Mat 5:17 "Do not think that I came to abolish the Law or the Prophets; I did not come to abolish, but to fulfill.
Mat 5:18 "For truly I say to you, until heaven and earth pass away, not the smallest letter or stroke shall pass away from the Law, until all is accomplished.
Mat 5:19 "Whoever then annuls one of the least of these commandments, and so teaches others, shall be called least in the kingdom of heaven; but whoever keeps and teaches them, he shall be called great in the kingdom of heaven.
Mat 5:20 "For I say to you, that unless your righteousness surpasses that of the scribes and Pharisees, you shall not enter the kingdom of heaven.
Jesus continually taught and upheld the Law and the Prophets (Matt 1:22-23;2:3,5-6,15,23:3 4:4,7,10,14-16;5:17,21,27,33,38; 8:26-27; 9:1311:4-512:3-8,17-21;13:14-15,35;). The apostles did as well. The entire Word of God is a corpus, a body, a unit of Truth. They cannot be disconnected. But it's interesting to see Evangelicals try to do so.
The prophets and the law continue to be upheld in Matthew by Jesus yet most Evangelicals ignore them. They are a unity because Jesus taught them even as He revealed more truth and enacted the New Covenant.
Evangelicals will spend two years in the Gospel of Matthew while ignoring the very things it teaches regarding the Law and Prophets starting with the sound doctrine of Creation in six literal days. Many will eisogete the parables and they all claim that the parables can have various interpretations (thus proving Jesus' point that those who don't understand the parables are under judgment--Matt. 13:16).
It's like they think His Kingdom (which is the theme of Jesus and Matthew), is merely theoretical, as they also see Creation as theoretical, but not actual. They however, war a physical/political one but it's not according to His laws and under His rule. They deny the Millennial kingdom while trying to create a political one right now, as they attach their names to it with their rules, laws, standards, and judgments determining who's in and who's out in their man-made kingdom. Oh, they will slap on the name of Jesus to what they've created, in order to get people to follow them, but it has nothing to do with HIS holy kingdom at all. In fact, they are just modern day Pharisees. But worse, today they don't even attempt to "venerate" or "idolize" Jesus, but they do indeed venerate and idolize their own men (professors, theologians, speakers, writers, pastors). In fact, Jesus is always competing with the rule of their celebrity theologians, traditions, coalitions, etc. Basically they are no different than the RCC which really is to say, they are no different than the Pharisees.
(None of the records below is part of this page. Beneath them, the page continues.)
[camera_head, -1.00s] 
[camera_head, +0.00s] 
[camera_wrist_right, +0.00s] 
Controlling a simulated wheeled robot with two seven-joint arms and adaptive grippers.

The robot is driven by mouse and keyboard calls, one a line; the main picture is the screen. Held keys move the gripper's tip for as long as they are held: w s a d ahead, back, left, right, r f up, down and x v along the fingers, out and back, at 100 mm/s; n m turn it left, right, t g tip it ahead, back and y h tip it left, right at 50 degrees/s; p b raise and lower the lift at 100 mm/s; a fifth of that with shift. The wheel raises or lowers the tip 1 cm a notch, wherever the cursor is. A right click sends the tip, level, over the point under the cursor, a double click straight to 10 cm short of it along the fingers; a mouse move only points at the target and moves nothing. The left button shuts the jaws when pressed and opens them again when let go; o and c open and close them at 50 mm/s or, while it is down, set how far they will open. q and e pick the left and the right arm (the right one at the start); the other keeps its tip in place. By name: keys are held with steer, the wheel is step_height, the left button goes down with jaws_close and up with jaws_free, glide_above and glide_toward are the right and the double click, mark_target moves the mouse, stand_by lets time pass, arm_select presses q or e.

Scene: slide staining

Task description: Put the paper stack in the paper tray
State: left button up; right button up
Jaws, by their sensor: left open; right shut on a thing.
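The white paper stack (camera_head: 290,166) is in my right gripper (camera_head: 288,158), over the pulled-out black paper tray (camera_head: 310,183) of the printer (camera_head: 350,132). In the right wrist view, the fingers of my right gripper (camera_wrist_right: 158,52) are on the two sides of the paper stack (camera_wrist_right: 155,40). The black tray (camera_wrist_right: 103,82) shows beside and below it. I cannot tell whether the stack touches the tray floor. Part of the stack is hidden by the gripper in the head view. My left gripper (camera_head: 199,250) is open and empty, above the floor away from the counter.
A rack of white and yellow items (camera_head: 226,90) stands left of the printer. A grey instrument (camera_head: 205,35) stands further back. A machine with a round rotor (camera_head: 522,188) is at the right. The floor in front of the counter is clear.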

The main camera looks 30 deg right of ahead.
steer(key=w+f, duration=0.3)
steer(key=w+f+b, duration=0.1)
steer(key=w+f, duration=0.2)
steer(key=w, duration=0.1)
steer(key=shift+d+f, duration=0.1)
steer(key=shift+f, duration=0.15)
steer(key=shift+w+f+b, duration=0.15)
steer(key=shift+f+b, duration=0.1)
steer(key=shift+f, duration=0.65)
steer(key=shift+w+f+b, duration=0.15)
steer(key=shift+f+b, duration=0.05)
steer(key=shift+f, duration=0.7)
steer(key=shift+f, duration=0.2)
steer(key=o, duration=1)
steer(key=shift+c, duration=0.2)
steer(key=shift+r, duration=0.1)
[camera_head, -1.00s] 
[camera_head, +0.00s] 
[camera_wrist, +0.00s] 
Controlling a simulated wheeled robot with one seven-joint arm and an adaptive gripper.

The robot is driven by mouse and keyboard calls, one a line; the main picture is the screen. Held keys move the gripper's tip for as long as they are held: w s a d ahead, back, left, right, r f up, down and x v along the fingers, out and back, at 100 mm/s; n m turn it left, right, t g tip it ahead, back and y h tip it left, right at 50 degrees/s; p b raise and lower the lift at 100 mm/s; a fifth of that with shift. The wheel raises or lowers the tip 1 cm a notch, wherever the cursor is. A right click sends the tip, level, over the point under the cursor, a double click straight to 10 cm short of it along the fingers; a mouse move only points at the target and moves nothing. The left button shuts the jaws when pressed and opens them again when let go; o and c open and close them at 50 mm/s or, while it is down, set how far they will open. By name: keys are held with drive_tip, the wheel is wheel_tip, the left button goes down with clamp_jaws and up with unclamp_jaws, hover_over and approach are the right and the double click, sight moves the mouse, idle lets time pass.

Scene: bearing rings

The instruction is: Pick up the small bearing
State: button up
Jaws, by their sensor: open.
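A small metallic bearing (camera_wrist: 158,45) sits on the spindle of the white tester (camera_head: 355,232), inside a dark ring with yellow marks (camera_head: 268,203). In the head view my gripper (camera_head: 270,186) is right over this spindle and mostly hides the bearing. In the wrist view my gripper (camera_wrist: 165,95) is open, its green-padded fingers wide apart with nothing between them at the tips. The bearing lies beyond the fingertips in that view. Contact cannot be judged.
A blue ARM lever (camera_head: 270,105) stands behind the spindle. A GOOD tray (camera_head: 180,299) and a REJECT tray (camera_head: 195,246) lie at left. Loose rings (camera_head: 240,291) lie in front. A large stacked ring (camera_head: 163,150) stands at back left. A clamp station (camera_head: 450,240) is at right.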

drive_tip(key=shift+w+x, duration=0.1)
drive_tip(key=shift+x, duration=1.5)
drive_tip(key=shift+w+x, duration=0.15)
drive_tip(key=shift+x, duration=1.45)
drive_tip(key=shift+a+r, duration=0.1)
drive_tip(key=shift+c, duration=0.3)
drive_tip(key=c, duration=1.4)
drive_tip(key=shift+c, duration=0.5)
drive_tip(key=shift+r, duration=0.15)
For today's Evangelical leaders, Scripture is too burdensome to them; too precise; too ridged. And so they use pragmatism. God's commands aren't burdensome to those in Christ nor is His rule over them a thing to fight--rather they joyfully and gratefully submit to His dominance and commands. Evangelicals instead fight both.
1Jn 5:2 By this we know that we love the children of God, when we love God and observe His commandments. 3 For this is the love of God, that we keep His commandments; and His commandments are not burdensome.
The methods of the Evangelicals (which come by their pragmatism, not Scripture as these two are antithetical) become the standard of judging others' spirituality. Coalitions, conferences,music, programs, books, book studies (which they call "bible studies"), favoring famous Christian, etc are their measure of whether one is to be considered on a higher spiritual plane by them. But these things are all fleshly and fall short of God's precise standard of holiness.
Ironically these same Evangelicals, who find God's commands and standard to be too precise (and thus they judge most of them to be "non-essential" and therefore "agree to disagree" on them), are also the ones who will take one verse and turn it into a doctrine, or worse, claim a teaching is actually in Scripture when it isn't. For example they take David's hope of seeing his dead baby again as a proof text of all babies going to Heaven, when in fact Scripture only states that those who have repented of their sins and turned to Christ go to Heaven (what happens to babies is not taught). The other is that no where in all of Scripture do we see infant sprinkling (sprinkling is not baptizing by the way), but many claim "infant baptism" is biblical. Yet these are the same people who will deny multiple verses that speak of God creating all things by the power of His Word, in six literal days. They also deny multiple verses about the Millennial Kingdom. These are quite the rebels and do not speak according to Scripture but merely of men.
By way of clarification, biblical salvation is by faith and trust in the biblical Lord Jesus Christ alone and repenting of all of one's sins. The result is that a truly saved person will bear HIS fruit (1 John 1). Ironically, Evangelicals have attached good works to salvation and now determine a person's salvation by whether or not they are part of "social justice", which is actually injustice and stems from Rome's Liberation Theology and Marxism.